(Robot motion calls)

____________________

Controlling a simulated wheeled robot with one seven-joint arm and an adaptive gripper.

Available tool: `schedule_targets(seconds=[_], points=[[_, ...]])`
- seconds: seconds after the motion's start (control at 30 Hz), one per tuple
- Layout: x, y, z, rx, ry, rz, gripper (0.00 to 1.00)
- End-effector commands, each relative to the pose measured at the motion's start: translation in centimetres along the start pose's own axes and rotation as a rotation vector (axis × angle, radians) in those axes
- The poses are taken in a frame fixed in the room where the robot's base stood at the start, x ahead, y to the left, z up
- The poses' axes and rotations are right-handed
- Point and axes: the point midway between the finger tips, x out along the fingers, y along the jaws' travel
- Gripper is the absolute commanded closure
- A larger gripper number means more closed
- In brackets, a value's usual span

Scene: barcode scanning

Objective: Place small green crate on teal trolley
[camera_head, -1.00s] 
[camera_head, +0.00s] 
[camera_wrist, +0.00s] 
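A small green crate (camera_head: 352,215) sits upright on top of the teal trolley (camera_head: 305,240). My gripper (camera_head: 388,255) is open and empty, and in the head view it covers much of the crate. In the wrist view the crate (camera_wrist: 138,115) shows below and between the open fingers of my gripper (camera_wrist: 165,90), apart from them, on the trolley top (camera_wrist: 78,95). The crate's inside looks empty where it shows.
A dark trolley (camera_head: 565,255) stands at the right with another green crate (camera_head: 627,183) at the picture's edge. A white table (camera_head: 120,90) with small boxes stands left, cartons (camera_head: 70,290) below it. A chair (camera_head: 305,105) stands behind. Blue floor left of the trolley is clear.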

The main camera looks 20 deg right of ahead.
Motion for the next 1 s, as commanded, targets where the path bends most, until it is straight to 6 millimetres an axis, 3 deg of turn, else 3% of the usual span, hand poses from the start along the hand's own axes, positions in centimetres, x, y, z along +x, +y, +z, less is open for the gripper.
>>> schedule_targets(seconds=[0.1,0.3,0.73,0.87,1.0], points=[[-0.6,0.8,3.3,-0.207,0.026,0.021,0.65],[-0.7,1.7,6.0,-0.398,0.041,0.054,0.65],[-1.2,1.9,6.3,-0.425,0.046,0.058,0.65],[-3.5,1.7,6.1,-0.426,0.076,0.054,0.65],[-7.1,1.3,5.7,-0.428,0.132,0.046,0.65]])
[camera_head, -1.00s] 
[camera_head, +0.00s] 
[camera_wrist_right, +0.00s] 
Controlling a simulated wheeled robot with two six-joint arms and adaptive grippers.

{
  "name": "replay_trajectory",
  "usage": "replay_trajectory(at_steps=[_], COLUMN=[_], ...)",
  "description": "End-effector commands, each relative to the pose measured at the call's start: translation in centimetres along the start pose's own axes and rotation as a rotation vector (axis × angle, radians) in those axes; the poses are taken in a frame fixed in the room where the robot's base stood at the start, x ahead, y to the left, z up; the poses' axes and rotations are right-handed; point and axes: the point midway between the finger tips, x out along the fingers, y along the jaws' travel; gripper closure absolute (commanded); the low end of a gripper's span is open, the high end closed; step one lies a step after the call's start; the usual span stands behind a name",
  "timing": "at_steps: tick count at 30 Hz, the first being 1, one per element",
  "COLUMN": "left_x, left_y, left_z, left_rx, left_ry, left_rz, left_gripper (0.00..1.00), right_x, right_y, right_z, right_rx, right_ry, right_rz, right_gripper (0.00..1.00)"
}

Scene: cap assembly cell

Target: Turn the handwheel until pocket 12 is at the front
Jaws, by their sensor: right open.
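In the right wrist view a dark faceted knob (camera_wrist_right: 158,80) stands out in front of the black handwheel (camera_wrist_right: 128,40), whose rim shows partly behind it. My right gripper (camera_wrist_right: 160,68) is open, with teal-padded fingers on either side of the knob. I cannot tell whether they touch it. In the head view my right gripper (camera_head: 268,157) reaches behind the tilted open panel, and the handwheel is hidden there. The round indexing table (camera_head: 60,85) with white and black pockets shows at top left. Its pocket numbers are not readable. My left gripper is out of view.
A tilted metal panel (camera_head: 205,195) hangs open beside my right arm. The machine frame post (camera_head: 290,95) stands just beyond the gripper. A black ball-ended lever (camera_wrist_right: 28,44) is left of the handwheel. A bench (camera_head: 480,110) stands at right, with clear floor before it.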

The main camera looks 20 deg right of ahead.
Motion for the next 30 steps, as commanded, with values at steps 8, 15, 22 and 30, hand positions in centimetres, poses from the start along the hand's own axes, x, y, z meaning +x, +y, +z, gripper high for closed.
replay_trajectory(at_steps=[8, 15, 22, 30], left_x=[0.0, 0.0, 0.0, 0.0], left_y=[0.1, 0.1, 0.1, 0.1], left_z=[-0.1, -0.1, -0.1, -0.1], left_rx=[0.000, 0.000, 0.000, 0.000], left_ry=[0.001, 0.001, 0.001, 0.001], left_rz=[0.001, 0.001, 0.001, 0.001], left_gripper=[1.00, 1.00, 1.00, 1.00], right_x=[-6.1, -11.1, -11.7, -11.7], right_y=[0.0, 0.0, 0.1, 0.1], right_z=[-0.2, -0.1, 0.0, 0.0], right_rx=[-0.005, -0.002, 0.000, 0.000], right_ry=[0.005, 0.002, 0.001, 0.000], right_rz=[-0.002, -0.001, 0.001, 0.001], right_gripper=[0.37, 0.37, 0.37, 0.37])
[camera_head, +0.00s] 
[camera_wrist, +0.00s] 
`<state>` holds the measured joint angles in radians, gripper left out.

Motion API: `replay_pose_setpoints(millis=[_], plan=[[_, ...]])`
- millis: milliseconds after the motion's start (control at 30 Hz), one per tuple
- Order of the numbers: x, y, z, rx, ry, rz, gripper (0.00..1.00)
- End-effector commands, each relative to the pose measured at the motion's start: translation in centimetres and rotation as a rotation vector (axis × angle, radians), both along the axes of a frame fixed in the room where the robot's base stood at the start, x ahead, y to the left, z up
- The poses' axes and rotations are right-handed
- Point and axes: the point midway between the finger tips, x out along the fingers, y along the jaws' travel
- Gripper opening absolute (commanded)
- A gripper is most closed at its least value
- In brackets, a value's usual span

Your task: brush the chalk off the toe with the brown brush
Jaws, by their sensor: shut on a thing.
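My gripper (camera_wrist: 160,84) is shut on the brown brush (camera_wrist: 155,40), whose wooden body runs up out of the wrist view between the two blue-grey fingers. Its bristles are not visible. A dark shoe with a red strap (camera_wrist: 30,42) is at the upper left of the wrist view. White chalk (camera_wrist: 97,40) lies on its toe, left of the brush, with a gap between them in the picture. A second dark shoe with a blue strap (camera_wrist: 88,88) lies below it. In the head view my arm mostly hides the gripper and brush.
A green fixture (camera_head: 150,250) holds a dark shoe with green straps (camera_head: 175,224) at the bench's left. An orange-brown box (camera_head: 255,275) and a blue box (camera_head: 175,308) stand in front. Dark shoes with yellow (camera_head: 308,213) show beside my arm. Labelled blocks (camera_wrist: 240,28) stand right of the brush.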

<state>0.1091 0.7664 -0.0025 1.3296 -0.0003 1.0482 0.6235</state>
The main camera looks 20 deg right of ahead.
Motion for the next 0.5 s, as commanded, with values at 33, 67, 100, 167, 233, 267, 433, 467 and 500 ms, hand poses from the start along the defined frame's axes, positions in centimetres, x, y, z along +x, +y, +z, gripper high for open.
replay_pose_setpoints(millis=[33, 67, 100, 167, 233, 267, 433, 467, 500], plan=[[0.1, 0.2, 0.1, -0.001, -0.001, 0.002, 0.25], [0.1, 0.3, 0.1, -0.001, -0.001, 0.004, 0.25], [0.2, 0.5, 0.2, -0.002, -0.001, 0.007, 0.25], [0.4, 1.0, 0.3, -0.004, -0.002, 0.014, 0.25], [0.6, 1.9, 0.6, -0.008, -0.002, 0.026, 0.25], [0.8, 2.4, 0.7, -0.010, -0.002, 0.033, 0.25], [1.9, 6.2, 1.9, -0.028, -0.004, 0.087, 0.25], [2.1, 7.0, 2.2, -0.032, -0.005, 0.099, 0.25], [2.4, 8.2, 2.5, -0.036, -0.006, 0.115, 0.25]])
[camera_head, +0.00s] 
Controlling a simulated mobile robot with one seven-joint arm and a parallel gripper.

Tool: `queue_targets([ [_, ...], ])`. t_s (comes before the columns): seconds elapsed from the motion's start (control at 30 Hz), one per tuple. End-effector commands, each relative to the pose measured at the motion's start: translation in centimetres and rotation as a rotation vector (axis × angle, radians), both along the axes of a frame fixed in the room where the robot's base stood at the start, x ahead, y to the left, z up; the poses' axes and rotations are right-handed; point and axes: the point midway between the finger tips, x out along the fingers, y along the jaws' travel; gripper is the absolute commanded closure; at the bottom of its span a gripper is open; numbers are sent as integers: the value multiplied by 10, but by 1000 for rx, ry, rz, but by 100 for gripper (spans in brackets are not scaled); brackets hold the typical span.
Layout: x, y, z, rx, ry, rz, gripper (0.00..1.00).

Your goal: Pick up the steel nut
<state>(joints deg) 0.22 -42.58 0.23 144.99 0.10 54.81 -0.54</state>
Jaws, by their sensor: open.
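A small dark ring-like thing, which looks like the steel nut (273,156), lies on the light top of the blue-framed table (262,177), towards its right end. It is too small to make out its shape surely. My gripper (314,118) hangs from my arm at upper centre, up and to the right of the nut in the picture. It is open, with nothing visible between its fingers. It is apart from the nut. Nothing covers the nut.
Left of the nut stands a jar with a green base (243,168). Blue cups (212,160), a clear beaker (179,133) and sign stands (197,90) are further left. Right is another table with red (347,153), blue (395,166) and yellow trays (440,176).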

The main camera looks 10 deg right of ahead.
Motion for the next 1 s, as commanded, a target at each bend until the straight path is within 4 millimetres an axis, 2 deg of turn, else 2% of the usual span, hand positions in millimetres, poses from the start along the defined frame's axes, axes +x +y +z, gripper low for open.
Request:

____________________

◆ **Exercise instructions**
Check each line above for the word "seven", and copy the lines where it appears.

◆ **Solution below**
Controlling a simulated wheeled robot with one seven-joint arm and an adaptive gripper.
Controlling a simulated mobile robot with one seven-joint arm and a parallel gripper.

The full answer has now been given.